▶ **Your instructions**
Write the listing below out again exactly, dropping the images.

-- Start Dataset section --

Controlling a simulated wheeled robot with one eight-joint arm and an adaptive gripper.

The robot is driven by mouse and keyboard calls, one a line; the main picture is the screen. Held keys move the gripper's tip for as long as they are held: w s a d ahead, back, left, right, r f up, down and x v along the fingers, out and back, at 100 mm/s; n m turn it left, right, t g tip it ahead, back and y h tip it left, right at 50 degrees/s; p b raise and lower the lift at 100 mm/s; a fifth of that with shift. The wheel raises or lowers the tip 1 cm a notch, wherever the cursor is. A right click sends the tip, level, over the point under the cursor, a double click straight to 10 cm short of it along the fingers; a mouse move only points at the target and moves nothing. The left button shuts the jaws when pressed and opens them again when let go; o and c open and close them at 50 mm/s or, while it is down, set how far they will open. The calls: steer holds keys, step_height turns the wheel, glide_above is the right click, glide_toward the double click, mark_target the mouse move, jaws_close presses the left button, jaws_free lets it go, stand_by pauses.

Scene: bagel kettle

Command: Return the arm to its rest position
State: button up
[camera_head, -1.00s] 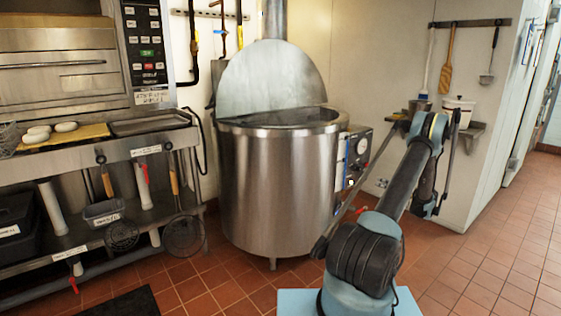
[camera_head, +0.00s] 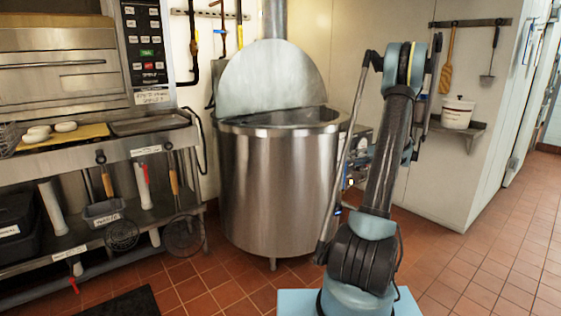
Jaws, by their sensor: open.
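My arm (camera_head: 380,180) rises from my blue base at the bottom centre-right. Its dark grey upper link stands nearly upright, and the blue elbow joint (camera_head: 405,65) is at the top. Part of my forearm shows behind the upper link, in front of the wall and the kettle's control box. I cannot make out my gripper's fingers; they are hidden behind the arm. No carried object shows.
A large steel kettle (camera_head: 275,185) with its lid (camera_head: 272,80) raised stands left of my arm. A wall shelf (camera_head: 470,130) with a white tub (camera_head: 457,112) is to the right. A steel counter (camera_head: 130,145) holding bagels (camera_head: 65,127) stands left. Floor at right is clear.

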-- End Dataset section --

▶ **Right answer**
Controlling a simulated wheeled robot with one eight-joint arm and an adaptive gripper.

The robot is driven by mouse and keyboard calls, one a line; the main picture is the screen. Held keys move the gripper's tip for as long as they are held: w s a d ahead, back, left, right, r f up, down and x v along the fingers, out and back, at 100 mm/s; n m turn it left, right, t g tip it ahead, back and y h tip it left, right at 50 degrees/s; p b raise and lower the lift at 100 mm/s; a fifth of that with shift. The wheel raises or lowers the tip 1 cm a notch, wherever the cursor is. A right click sends the tip, level, over the point under the cursor, a double click straight to 10 cm short of it along the fingers; a mouse move only points at the target and moves nothing. The left button shuts the jaws when pressed and opens them again when let go; o and c open and close them at 50 mm/s or, while it is down, set how far they will open. The calls: steer holds keys, step_height turns the wheel, glide_above is the right click, glide_toward the double click, mark_target the mouse move, jaws_close presses the left button, jaws_free lets it go, stand_by pauses.

Scene: bagel kettle

Command: Return the arm to its rest position
State: button up
[camera_head, -1.00s] 
[camera_head, +0.00s] 
Jaws, by their sensor: open.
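My arm (camera_head: 380,180) rises from my blue base at the bottom centre-right. Its dark grey upper link stands nearly upright, and the blue elbow joint (camera_head: 405,65) is at the top. Part of my forearm shows behind the upper link, in front of the wall and the kettle's control box. I cannot make out my gripper's fingers; they are hidden behind the arm. No carried object shows.
A large steel kettle (camera_head: 275,185) with its lid (camera_head: 272,80) raised stands left of my arm. A wall shelf (camera_head: 470,130) with a white tub (camera_head: 457,112) is to the right. A steel counter (camera_head: 130,145) holding bagels (camera_head: 65,127) stands left. Floor at right is clear.

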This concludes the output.